Newcomers and natives alike get confused over neighborhood boundaries and names in Denver. Five Points, for example, is a historic neighborhood that stretches all the way to the South Platte, according to official city maps, but people increasingly refer to the hot-hot area along Brighton Boulevard as RiNo, an appellation created over a decade ago when far-sighted neighborhood leaders banded together to create an arts district. And as Bree Davies recently reported, a newscast definitely stretched the boundaries when it said that the Wrangler, which is moving from Uptown to 3090 Downing Street, would be in RiNo — when that corner is actually far from RiNo, on the Five Points/Whittier border. Says Bernard:
Attended a dinner last month with many newbies to the Denver area. They were convinced there are only five Denver neighborhoods:
The Highlands - Everything north of Alameda, and west of Broadway.
Stapleton - Everything east of Monaco, including Aurora west of I-225.
RiNo - The hip neighborhood between the Highlands and Stapleton.
Wash. Park - Everything south of Alameda.

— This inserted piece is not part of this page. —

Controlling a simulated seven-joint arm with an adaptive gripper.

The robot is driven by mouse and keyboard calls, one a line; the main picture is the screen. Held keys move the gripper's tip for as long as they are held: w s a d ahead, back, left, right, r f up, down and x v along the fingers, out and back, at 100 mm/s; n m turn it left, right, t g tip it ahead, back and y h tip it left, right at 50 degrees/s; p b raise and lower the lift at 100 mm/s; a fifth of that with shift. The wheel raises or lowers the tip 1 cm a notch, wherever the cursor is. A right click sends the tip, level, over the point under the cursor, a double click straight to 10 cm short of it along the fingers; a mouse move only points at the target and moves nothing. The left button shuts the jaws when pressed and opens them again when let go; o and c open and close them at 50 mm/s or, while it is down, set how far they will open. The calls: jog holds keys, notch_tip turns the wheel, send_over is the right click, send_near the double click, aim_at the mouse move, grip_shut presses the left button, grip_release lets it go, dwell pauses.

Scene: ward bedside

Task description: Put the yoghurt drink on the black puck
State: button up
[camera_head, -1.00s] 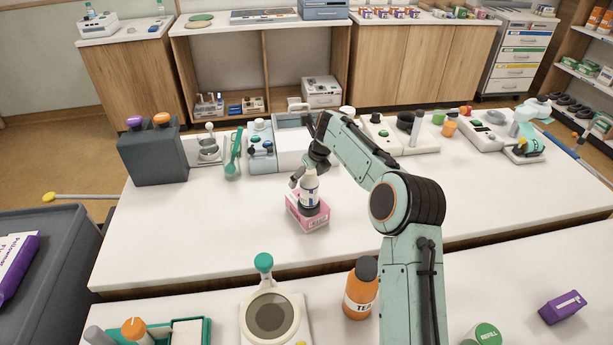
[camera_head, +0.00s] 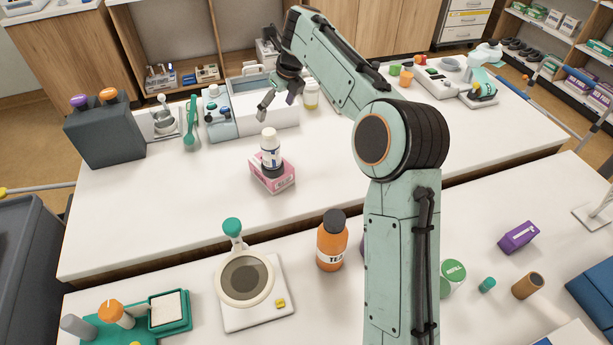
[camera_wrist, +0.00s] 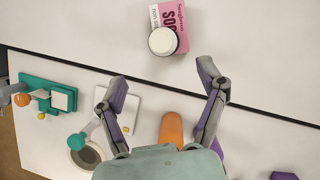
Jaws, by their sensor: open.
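The yoghurt drink (camera_head: 270,147), a white bottle with a white cap and dark blue label marks, stands upright on the black puck (camera_head: 271,169). The puck lies on top of a pink box (camera_head: 273,183) on the far table.
On the near table are an orange tea bottle (camera_head: 332,242) and a round-dished scale (camera_head: 245,278). The far table is clear around the pink box.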

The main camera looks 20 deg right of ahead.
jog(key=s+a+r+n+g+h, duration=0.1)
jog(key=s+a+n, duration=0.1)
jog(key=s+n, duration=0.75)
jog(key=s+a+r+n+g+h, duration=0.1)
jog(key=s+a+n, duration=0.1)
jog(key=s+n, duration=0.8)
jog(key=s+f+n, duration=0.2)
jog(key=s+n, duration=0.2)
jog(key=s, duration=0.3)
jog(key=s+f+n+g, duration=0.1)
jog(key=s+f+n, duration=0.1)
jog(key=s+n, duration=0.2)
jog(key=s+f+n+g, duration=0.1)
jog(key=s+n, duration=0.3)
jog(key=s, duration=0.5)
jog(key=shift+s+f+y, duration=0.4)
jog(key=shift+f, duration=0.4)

Cherry Creek - The group did appear to know the boundaries of this neighborhood.
The NextDoor web site for my neighborhood is interesting as well. One new neighbor is proud to state the price he paid for his home, the make/model of his luxury European Sports sedan, and is flabbergasted this neighborhood isn't completely gentrified (Suspicious Person = Code word for non-white person), and that crime exists here. Another neighbor is trying to petition the City and County of Denver to add neighborhood services that HOAs generally provide. If these people only knew what this neighborhood was like 5-10 years ago, they would be more appreciative of how it is today.
Perhaps this is an unintended side effect of branding?
What do you think of Five Points? RiNo? Neighborhood nicknames in general?